Exercise: Return each line containing the string "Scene".

Robot tool calls:
·····

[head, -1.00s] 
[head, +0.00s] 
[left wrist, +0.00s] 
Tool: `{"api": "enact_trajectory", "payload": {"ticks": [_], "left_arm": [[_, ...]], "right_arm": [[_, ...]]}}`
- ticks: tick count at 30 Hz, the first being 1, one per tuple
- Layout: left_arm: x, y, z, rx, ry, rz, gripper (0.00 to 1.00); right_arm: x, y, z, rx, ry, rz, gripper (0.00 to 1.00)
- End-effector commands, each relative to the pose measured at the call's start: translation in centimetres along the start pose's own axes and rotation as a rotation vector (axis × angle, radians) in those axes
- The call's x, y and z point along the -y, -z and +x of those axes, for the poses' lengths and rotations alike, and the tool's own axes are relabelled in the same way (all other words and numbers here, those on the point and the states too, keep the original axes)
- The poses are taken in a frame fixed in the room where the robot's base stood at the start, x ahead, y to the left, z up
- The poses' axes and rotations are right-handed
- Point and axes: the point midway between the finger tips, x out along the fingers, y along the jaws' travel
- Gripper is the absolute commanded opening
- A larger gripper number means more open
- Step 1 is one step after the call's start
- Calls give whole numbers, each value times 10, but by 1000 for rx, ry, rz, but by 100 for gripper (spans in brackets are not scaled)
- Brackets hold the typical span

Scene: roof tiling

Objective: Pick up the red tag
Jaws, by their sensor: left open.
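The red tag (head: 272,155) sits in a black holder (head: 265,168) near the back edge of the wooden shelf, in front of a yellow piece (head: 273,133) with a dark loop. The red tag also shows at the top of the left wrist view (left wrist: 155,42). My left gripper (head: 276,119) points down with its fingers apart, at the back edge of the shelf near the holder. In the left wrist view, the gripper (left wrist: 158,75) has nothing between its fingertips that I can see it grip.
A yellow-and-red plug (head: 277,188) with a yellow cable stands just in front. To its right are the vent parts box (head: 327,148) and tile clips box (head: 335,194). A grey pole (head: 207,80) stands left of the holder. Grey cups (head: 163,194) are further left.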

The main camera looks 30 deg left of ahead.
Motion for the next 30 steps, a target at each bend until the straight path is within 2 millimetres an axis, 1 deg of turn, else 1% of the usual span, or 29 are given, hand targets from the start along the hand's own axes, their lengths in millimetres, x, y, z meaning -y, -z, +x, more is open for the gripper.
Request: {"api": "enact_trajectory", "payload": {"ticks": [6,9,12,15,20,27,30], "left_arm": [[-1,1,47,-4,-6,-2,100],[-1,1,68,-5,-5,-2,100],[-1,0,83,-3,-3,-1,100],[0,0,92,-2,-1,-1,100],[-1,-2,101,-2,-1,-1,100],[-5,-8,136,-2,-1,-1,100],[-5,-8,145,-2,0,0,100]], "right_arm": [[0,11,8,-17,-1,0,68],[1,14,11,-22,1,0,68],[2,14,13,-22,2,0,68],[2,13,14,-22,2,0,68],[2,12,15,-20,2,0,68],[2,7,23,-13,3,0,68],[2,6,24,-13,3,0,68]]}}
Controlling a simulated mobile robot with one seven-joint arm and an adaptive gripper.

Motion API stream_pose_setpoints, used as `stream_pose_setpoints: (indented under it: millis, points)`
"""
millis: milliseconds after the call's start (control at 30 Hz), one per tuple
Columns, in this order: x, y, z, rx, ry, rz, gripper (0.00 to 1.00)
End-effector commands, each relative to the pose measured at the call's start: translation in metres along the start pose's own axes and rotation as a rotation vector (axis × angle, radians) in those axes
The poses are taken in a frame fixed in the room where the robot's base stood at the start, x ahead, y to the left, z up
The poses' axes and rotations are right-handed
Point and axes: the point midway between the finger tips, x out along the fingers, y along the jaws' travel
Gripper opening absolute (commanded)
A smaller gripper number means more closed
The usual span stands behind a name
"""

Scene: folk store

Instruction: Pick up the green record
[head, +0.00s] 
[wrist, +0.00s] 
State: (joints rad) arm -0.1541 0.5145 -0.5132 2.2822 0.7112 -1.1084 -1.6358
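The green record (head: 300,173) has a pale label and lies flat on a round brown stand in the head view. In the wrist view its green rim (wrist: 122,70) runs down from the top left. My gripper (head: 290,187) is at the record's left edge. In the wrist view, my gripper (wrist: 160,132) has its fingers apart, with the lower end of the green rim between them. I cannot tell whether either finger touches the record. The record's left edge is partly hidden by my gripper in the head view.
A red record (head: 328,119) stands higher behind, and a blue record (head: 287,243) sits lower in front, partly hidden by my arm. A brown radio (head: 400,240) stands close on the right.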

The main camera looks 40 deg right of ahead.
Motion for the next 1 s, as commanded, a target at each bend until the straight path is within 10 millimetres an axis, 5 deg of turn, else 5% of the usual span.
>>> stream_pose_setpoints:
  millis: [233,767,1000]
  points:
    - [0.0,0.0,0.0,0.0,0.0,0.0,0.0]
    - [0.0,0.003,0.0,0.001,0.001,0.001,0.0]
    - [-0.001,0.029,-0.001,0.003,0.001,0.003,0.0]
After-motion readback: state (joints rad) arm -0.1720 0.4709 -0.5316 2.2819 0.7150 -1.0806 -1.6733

·····

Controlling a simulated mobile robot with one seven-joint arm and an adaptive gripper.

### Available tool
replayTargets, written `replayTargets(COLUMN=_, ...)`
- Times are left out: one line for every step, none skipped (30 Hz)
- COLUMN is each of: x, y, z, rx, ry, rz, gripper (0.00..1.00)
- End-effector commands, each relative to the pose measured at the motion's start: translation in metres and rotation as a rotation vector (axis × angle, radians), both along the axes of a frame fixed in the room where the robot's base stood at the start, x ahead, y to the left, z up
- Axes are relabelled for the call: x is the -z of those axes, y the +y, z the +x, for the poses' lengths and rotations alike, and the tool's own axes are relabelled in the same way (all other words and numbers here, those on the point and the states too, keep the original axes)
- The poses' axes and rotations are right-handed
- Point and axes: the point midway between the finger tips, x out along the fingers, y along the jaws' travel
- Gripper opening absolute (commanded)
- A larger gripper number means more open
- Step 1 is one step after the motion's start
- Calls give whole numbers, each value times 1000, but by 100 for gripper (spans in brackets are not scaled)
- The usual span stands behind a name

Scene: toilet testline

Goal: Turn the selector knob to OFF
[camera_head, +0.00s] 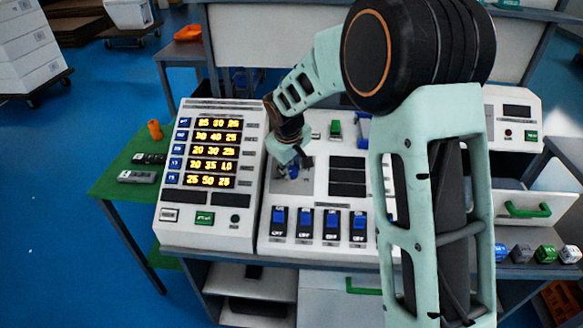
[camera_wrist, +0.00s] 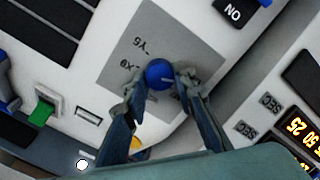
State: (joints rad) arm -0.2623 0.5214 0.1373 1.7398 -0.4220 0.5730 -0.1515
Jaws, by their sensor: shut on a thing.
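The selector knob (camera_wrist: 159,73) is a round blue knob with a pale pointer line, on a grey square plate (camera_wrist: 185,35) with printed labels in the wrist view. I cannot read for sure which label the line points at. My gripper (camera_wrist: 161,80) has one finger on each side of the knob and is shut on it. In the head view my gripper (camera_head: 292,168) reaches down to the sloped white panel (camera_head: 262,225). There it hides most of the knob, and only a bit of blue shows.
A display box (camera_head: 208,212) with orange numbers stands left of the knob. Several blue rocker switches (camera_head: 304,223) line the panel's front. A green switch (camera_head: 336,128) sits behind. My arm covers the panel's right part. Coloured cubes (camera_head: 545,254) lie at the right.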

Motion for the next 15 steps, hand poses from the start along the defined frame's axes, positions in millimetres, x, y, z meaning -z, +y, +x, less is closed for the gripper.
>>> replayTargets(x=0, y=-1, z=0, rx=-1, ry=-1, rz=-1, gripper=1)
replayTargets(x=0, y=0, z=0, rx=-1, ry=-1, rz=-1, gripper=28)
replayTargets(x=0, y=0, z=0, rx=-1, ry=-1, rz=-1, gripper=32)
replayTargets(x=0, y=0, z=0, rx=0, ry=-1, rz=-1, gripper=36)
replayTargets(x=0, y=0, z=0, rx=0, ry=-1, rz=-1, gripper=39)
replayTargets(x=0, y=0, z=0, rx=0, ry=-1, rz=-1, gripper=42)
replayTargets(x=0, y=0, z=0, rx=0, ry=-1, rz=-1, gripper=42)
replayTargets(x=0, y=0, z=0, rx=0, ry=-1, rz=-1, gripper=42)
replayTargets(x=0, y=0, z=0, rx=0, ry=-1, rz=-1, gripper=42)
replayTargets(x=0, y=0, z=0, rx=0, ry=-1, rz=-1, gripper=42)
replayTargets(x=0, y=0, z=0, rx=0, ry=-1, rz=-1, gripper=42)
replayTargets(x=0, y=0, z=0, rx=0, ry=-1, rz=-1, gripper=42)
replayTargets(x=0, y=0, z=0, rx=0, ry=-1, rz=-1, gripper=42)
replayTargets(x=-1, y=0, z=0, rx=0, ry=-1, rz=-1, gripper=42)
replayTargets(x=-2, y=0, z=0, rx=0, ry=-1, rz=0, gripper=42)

·····

Solution to the exercise:
Scene: roof tiling
Scene: folk store
Scene: toilet testline

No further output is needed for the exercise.